Prevent multiple PM complex resets from being queued
- Clear any prior reset request when notified that OCCs are active
- If OCC state is safe/not valid, prevent immediate request for reset.
Start a safe state delay timer and if it does not recover then request a
reset.
- If unable to read the OCC state after a retry, then request a reset.

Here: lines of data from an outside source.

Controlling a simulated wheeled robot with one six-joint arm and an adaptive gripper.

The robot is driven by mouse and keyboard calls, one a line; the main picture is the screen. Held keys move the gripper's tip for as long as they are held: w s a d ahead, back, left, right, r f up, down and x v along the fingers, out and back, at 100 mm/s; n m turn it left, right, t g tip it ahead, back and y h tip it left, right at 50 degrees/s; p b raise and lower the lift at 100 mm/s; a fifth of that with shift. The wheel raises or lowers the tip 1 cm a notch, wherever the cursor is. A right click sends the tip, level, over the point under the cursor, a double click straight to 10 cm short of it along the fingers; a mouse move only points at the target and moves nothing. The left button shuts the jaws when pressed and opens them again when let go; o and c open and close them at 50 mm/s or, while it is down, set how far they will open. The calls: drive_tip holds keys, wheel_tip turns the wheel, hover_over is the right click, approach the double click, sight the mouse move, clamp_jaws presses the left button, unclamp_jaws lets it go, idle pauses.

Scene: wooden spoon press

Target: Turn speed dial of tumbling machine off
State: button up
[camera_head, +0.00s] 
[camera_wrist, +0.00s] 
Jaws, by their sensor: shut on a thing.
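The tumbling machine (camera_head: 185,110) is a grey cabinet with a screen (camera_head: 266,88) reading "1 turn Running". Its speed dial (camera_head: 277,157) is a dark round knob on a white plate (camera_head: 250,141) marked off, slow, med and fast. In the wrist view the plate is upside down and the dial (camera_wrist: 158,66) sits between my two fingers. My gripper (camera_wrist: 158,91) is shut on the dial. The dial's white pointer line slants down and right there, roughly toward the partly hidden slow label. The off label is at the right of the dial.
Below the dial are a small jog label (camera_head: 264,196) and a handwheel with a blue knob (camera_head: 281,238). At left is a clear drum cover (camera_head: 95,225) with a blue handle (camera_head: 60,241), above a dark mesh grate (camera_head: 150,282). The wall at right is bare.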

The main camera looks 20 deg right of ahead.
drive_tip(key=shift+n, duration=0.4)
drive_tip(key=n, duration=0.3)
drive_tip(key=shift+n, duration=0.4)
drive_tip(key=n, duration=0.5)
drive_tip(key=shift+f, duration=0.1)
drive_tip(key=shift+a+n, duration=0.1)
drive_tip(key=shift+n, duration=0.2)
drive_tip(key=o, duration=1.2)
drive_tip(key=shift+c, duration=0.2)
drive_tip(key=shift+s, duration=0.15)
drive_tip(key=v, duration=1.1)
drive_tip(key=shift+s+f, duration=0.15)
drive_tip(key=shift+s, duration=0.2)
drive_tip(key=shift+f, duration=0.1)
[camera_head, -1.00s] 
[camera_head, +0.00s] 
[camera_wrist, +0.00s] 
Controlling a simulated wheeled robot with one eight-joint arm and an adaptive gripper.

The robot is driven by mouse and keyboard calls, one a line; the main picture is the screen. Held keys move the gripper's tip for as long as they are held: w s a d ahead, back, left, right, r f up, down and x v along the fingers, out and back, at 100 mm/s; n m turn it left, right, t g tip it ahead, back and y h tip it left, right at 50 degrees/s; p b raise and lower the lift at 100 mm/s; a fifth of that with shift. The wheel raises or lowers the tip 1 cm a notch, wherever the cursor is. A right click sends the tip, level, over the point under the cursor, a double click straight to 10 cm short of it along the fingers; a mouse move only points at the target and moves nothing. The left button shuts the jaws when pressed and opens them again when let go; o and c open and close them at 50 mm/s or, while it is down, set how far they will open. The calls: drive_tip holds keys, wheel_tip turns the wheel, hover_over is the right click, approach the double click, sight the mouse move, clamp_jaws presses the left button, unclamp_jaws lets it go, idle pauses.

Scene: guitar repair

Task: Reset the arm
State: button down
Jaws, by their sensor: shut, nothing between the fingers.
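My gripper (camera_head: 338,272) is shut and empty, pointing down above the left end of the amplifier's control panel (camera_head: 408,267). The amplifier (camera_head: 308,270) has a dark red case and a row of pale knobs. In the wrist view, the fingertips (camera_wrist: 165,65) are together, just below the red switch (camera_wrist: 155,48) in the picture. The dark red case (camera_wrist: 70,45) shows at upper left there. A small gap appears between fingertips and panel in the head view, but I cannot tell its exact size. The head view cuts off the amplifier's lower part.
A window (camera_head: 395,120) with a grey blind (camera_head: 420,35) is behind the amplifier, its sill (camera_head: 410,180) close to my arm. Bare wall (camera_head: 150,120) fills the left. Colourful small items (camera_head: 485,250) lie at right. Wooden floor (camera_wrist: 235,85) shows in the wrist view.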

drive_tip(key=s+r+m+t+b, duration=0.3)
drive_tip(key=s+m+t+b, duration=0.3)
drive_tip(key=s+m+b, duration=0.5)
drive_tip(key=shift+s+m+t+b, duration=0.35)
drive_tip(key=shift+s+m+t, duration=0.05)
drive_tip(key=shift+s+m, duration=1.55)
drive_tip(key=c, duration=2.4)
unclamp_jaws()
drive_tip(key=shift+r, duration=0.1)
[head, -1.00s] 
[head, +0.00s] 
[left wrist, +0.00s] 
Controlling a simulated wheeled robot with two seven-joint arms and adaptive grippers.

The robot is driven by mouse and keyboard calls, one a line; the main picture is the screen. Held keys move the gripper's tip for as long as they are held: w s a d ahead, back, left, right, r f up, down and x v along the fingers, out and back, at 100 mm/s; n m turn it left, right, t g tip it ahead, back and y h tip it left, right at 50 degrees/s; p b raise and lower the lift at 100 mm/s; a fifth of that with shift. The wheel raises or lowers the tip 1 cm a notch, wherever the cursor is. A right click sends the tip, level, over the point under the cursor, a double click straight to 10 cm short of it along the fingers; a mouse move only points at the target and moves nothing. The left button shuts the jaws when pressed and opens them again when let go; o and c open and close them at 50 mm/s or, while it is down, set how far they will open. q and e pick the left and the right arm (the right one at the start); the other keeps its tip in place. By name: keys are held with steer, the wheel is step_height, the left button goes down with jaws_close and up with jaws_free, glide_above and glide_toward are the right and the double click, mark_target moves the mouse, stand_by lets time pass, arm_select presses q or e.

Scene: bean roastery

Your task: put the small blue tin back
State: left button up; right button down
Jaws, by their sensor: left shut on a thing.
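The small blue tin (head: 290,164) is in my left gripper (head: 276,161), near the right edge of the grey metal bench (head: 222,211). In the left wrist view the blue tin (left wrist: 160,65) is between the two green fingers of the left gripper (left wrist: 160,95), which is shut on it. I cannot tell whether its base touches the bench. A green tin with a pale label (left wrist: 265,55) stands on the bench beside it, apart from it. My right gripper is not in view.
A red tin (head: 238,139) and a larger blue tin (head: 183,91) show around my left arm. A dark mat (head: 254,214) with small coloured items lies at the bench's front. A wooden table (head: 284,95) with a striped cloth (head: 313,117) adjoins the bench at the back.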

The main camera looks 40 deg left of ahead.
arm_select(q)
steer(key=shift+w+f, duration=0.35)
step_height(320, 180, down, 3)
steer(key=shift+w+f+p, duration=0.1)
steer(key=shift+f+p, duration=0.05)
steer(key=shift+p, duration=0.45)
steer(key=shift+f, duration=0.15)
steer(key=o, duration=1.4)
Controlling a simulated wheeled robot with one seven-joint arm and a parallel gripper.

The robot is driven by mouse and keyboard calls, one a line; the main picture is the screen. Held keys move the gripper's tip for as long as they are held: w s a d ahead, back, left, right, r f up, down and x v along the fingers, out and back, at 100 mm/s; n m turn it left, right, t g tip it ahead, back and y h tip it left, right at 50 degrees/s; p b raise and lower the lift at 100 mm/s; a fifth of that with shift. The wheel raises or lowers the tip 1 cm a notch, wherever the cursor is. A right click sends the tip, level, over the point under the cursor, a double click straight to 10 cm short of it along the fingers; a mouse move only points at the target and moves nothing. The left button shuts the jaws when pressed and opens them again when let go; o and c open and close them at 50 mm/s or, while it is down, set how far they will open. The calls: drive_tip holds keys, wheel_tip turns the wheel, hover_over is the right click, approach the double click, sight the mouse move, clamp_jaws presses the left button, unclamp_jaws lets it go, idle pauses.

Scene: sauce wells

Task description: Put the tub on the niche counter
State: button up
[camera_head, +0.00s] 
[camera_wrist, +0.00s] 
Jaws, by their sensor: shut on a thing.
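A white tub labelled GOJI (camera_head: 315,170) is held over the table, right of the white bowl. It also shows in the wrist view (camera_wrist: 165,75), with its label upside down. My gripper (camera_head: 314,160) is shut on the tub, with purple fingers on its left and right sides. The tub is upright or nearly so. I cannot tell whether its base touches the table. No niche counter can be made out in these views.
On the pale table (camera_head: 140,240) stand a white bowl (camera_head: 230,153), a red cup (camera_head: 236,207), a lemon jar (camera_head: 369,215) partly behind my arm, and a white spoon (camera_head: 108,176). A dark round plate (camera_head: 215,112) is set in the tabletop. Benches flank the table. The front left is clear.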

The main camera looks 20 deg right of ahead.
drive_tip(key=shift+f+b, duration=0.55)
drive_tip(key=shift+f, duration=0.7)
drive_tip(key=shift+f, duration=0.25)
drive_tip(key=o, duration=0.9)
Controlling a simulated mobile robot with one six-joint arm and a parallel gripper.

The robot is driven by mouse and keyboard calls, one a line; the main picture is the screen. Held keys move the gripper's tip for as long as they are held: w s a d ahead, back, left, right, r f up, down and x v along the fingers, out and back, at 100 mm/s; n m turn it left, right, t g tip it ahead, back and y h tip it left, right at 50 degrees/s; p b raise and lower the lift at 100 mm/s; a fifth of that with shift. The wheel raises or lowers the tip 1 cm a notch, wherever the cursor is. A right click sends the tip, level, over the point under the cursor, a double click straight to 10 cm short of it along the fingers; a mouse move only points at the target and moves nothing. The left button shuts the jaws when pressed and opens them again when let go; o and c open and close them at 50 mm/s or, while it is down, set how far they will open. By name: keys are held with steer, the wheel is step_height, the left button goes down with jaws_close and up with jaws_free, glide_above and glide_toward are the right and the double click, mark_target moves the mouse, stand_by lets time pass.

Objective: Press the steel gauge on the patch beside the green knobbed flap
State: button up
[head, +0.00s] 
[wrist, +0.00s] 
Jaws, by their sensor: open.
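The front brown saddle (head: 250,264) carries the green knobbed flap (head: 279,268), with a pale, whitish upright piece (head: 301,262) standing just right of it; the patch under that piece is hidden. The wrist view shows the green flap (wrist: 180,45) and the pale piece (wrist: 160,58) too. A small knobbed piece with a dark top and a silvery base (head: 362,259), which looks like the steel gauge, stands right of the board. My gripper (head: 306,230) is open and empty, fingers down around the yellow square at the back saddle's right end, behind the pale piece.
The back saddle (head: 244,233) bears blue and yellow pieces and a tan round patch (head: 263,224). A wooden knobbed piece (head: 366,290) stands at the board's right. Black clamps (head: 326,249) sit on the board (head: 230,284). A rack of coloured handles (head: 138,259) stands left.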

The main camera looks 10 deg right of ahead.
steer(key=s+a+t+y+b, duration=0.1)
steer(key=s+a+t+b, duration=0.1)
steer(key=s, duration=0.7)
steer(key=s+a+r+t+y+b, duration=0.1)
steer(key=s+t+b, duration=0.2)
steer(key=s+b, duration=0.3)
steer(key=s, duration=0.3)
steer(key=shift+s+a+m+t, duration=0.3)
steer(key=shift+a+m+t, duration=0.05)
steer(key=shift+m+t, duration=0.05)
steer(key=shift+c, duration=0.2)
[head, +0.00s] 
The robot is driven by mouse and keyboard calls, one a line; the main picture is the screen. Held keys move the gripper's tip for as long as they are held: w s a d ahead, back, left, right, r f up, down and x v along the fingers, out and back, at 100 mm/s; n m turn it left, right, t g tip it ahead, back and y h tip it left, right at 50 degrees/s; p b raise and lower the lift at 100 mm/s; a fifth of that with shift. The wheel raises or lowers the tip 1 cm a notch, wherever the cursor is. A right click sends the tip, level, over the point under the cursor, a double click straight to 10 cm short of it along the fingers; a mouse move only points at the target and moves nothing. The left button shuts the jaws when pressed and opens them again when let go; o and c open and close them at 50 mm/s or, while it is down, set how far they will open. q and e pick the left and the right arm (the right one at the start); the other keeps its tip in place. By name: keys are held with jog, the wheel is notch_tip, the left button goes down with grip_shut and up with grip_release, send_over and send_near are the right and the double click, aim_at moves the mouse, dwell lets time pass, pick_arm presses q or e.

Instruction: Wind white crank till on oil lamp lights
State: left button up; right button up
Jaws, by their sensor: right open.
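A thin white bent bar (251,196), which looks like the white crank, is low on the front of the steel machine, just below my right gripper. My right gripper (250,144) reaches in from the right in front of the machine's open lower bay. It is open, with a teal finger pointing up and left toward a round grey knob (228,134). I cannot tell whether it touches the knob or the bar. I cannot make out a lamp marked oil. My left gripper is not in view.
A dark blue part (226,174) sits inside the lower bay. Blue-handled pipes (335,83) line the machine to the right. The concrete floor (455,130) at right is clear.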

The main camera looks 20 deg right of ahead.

(no change to this behavior)
Problem: A system where the OCC went to safe state, and BMC requested
a reset, but HTMT had already requested a reset, so the PM complex got
reset multiple times when not necessary.
Tested on Rainier/Fuji
Change-Id: Id40b00e6d3708358478271bb6d5acef804715d4a
Signed-off-by: Chris Cain <cjcain@us.ibm.com>
diff --git a/occ_manager.cpp b/occ_manager.cpp
index 699f4a8..3ae11f6 100644
--- a/occ_manager.cpp
+++ b/occ_manager.cpp
@@ -437,6 +437,16 @@
lg2::error(
"initiateOccRequest: Initiating PM Complex reset due to OCC{INST}",
"INST", instance);
+
+ // Make sure ALL OCC comm stops to all OCCs before the reset
+ for (auto& obj : statusObjects)
+ {
+ if (obj->occActive())
+ {
+ obj->occActive(false);
+ }
+ }
+
#ifdef PLDM
pldmHandle->resetOCC(instance);
#endif
@@ -507,9 +517,20 @@
#endif
}
- // Start poll timer if not already started
+ // Start poll timer if not already started (since at least one OCC is
+ // running)
if (!_pollTimer->isEnabled())
{
+ // An OCC just went active, PM Complex is just coming online so
+ // clear any outstanding reset requests
+ if (resetRequired)
+ {
+ resetRequired = false;
+ lg2::error(
+ "statusCallBack: clearing resetRequired (since OCC{INST} went active, resetInProgress={RIP})",
+ "INST", instance, "RIP", resetInProgress);
+ }
+
lg2::info("Manager: OCCs will be polled every {TIME} seconds",
"TIME", pollInterval);